Em segundo lugar discordo da medida pois consiste numa forma encapotada de incentivo financeiro à doação de sangue; isto é, trata-se de uma forma dissimulada de comprar sangue. Não digo que isso seja impensável, mas há sempre muitas vozes que se erguem contra isso quando o debate surge (com argumentos como pôr em causa a qualidade do sangue ao incentivar potenciais dadores a mentir nos inquéritos, etc...) e portanto é uma medida que, a ser tomada, o deveria ser abertamente e após um debate sério na sociedade civil. Para mais, trata-se de uma compra por valor incerto, levando a imprevisibilidade quer nas contas (quanto vai custar ao Estado?) quer no impacto (quanto vale uma isenção para o cidadão comum?). Leva ainda a uma certa injustiça, já que alguns dadores poderão não tirar qualquer benefício enquanto outros poderão poupar centenas de euros (e sabê-lo de antemão). Isto poderia claro, ser resolvido se o benefício fosse (assumidamente) financeiro e de valor conhecido.

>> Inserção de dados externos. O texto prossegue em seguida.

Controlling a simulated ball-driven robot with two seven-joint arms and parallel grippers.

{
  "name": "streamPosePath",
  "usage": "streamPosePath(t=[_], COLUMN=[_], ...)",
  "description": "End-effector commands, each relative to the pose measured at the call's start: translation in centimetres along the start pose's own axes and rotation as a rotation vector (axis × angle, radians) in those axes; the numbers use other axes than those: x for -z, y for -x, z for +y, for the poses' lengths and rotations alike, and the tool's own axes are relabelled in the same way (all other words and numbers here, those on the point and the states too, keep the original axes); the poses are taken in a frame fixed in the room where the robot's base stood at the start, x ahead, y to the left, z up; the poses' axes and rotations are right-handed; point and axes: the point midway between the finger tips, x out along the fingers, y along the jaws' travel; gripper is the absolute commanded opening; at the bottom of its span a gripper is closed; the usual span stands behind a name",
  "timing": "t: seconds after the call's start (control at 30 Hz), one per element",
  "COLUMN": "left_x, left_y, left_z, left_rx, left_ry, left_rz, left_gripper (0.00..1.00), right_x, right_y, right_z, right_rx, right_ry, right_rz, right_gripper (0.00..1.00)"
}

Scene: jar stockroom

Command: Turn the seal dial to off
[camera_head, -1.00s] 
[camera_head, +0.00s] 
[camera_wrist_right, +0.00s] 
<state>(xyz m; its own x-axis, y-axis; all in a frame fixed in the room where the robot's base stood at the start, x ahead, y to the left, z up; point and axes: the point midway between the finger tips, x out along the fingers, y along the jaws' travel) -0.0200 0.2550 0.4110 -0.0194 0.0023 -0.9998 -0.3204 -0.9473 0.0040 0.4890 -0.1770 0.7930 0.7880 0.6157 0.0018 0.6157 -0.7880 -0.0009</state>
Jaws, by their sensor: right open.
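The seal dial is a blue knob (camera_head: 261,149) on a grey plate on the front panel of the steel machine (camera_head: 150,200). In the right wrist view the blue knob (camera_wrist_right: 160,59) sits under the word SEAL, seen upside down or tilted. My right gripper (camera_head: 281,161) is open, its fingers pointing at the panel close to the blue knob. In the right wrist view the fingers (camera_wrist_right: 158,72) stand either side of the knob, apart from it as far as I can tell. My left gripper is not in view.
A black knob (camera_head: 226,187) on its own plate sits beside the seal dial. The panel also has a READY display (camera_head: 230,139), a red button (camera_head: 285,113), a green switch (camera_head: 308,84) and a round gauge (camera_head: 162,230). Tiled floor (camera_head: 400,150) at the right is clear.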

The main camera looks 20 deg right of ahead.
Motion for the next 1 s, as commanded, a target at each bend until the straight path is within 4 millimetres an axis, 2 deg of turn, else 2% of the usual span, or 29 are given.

A medida pode ainda levar a uma certa ineficiência derivada do aumento de dádivas inválidas de pessoas que, sabendo não ter condições de saúde para doar sangue, se desloquem na mesma às instalações visto que, não tendo culpa do chumbo, provavelmente  manteriam a isenção. Isto geraria, obviamente, desperdício de recursos.

Todos estes argumentos podem ser considerados menores face às vantagens de atrair mais dadores*. Mas ainda assim defendo que esse incentivo, a ser necessário, nunca deveria vir de uma isenção de taxas moderadoras. Isto porque têm um propósito que não punir o cidadão nem financiar o Estado, mas sim moderar o recurso aos serviços de saúde de modo a reduzir tempos de espera e melhorar a capacidade de resposta. Não faz, portanto, sentido sacrificar esse fim para obter mais dadores. Alternativas poderiam ser, por exemplo, uma redução no IRS, dia(s) extra de férias ou, simplesmente, um cheque endereçado.


Filipe Baptista de Morais


*Ainda para mais se notarmos que alguns (como a injustiça para os impedidos de doar e a ineficiência) serão provavelmente verdade para qualquer regime de incentivos, não podendo por isso ser entendidos como uma crítica a este tipo de incentivo em particular, mas apenas entrar no debate sobre se devem existir incentivos de todo ou não.